== DATA SHOWN ==

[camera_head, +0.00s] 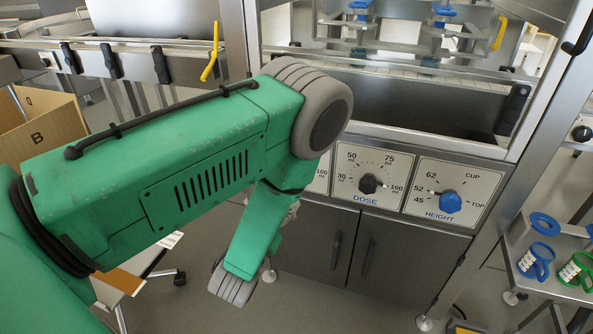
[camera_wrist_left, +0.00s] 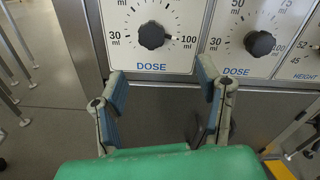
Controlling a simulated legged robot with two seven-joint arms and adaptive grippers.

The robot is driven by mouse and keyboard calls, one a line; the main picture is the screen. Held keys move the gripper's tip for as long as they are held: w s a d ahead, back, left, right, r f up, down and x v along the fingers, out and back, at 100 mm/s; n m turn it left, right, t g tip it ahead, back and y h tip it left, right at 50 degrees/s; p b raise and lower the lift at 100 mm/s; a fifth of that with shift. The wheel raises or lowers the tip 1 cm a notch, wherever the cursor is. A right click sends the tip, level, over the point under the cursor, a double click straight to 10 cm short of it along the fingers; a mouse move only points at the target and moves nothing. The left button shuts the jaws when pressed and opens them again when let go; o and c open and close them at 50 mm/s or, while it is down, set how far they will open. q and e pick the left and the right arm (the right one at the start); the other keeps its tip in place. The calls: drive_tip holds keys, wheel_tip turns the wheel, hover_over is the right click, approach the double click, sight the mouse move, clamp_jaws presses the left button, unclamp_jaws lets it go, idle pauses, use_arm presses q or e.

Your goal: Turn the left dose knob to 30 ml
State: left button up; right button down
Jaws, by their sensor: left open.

===

> **TASK PROMPT**: Return, word for word, each line from the line that contains "Controlling a simulated" to the end of the listing above; include both end lines and nothing else.

> **OUTPUT**:
Controlling a simulated legged robot with two seven-joint arms and adaptive grippers.

The robot is driven by mouse and keyboard calls, one a line; the main picture is the screen. Held keys move the gripper's tip for as long as they are held: w s a d ahead, back, left, right, r f up, down and x v along the fingers, out and back, at 100 mm/s; n m turn it left, right, t g tip it ahead, back and y h tip it left, right at 50 degrees/s; p b raise and lower the lift at 100 mm/s; a fifth of that with shift. The wheel raises or lowers the tip 1 cm a notch, wherever the cursor is. A right click sends the tip, level, over the point under the cursor, a double click straight to 10 cm short of it along the fingers; a mouse move only points at the target and moves nothing. The left button shuts the jaws when pressed and opens them again when let go; o and c open and close them at 50 mm/s or, while it is down, set how far they will open. q and e pick the left and the right arm (the right one at the start); the other keeps its tip in place. The calls: drive_tip holds keys, wheel_tip turns the wheel, hover_over is the right click, approach the double click, sight the mouse move, clamp_jaws presses the left button, unclamp_jaws lets it go, idle pauses, use_arm presses q or e.

Your goal: Turn the left dose knob to 30 ml
State: left button up; right button down
Jaws, by their sensor: left open.

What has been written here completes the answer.